By political reporter Caitlyn Gribbin.
A controversial proposal to allow young people to use their superannuation to buy a home is causing growing division in the Federal Government, with one MP labelling the proposal “mad,” while a cabinet minister is urging his colleagues to consider the idea.
The proposal, which could see young Australians divert compulsory super payments into a special account, is being discussed in the lead-up to the May budget.
The ABC understands Scott Morrison supports the idea, which has also been backed by former prime minister Tony Abbott.
Resources Minister Matt Canavan has also thrown his support behind the plan and told the ABC while it is ultimately Mr Morrison’s decision, his colleagues should be open-minded and “consider all these elements”.
“This is, I think, a legitimate idea — it’s had support from people like Paul Keating in the past, it’s used in other countries, it’s something we should certainly consider as a government.” Senator Canavan said.

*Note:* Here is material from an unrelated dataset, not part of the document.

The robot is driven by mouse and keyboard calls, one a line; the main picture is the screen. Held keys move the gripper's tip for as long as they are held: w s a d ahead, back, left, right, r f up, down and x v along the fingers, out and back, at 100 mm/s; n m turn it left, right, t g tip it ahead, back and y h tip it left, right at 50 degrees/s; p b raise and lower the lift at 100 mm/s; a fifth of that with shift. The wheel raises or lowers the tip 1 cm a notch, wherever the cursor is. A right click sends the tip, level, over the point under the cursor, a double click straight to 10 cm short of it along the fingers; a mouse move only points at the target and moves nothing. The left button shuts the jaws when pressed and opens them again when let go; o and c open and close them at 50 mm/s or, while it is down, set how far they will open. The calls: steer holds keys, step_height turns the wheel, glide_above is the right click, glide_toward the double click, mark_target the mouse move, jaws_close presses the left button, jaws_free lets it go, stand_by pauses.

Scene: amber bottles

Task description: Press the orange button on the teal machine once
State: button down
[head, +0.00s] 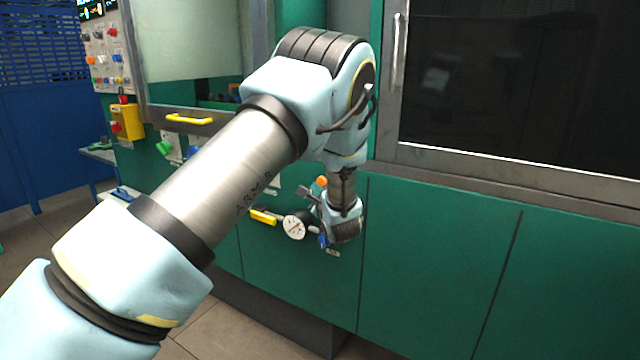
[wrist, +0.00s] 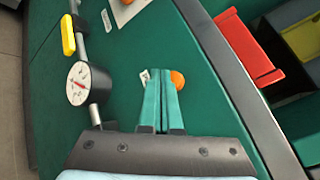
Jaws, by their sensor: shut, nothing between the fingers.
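The teal machine (head: 440,250) fills the middle and right of the head view, and its front panel (wrist: 115,75) lies ahead in the wrist view. The round orange button (wrist: 178,79) shows just right of my fingertips in the wrist view, partly covered by the right finger. It also shows small in the head view (head: 321,181), beside my wrist. My gripper (wrist: 161,73) is shut and empty, its two teal fingers together and pointing at the panel close to the button. Whether the fingers touch the panel cannot be told.
A dial gauge (wrist: 82,83) on a pipe and a yellow handle (wrist: 68,35) stand out left of my fingers. A red bin (wrist: 243,45) lies past the panel edge at right. A dark window (head: 520,80) is above the panel.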

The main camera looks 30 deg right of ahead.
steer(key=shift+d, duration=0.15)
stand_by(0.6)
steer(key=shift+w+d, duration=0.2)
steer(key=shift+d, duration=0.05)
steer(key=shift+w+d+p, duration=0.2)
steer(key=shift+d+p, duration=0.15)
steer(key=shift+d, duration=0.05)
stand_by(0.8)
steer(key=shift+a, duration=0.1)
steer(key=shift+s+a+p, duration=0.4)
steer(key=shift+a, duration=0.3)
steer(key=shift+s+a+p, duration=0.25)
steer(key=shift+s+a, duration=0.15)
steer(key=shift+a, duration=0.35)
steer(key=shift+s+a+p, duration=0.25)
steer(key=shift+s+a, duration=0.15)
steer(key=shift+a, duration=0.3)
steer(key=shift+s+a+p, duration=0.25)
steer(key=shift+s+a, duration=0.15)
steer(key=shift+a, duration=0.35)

“I agree you shouldn’t be able to touch it for going overseas on a European holiday, but it seems strange that you’re allowed to invest in other people’s assets, in equities, in bonds, but you’re not allowed to invest in your most important asset in your life which is your own home.”
But one of Senator Canavan’s Nationals partyroom colleagues told the ABC the plan was “madness.”
“The purpose of superannuation is for use in retirement or not,” the MP said.
Nationals MP Andrew Broad is also unhappy with the proposal, taking to Twitter to label it a “lazy response”.
Using superannuation to address housing affordability for first home buyers is a lazy response to the problem.